Short task: Write out the whole listing again, exactly.

Provided material:
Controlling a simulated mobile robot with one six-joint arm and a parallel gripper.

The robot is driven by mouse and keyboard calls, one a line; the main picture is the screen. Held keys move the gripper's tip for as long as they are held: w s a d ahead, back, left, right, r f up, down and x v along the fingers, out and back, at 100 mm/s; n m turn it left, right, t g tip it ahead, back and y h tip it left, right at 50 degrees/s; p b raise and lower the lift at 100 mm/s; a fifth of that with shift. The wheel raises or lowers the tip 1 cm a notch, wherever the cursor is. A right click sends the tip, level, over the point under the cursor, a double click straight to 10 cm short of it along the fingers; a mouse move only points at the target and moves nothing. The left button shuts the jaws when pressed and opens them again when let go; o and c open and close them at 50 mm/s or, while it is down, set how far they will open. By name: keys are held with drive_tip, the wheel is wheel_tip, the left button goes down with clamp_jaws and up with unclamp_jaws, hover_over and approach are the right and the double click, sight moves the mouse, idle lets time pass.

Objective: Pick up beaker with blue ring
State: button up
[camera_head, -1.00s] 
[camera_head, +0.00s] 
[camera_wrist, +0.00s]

Written answer:
Controlling a simulated mobile robot with one six-joint arm and a parallel gripper.

The robot is driven by mouse and keyboard calls, one a line; the main picture is the screen. Held keys move the gripper's tip for as long as they are held: w s a d ahead, back, left, right, r f up, down and x v along the fingers, out and back, at 100 mm/s; n m turn it left, right, t g tip it ahead, back and y h tip it left, right at 50 degrees/s; p b raise and lower the lift at 100 mm/s; a fifth of that with shift. The wheel raises or lowers the tip 1 cm a notch, wherever the cursor is. A right click sends the tip, level, over the point under the cursor, a double click straight to 10 cm short of it along the fingers; a mouse move only points at the target and moves nothing. The left button shuts the jaws when pressed and opens them again when let go; o and c open and close them at 50 mm/s or, while it is down, set how far they will open. By name: keys are held with drive_tip, the wheel is wheel_tip, the left button goes down with clamp_jaws and up with unclamp_jaws, hover_over and approach are the right and the double click, sight moves the mouse, idle lets time pass.

Objective: Pick up beaker with blue ring
State: button up
[camera_head, -1.00s] 
[camera_head, +0.00s] 
[camera_wrist, +0.00s]

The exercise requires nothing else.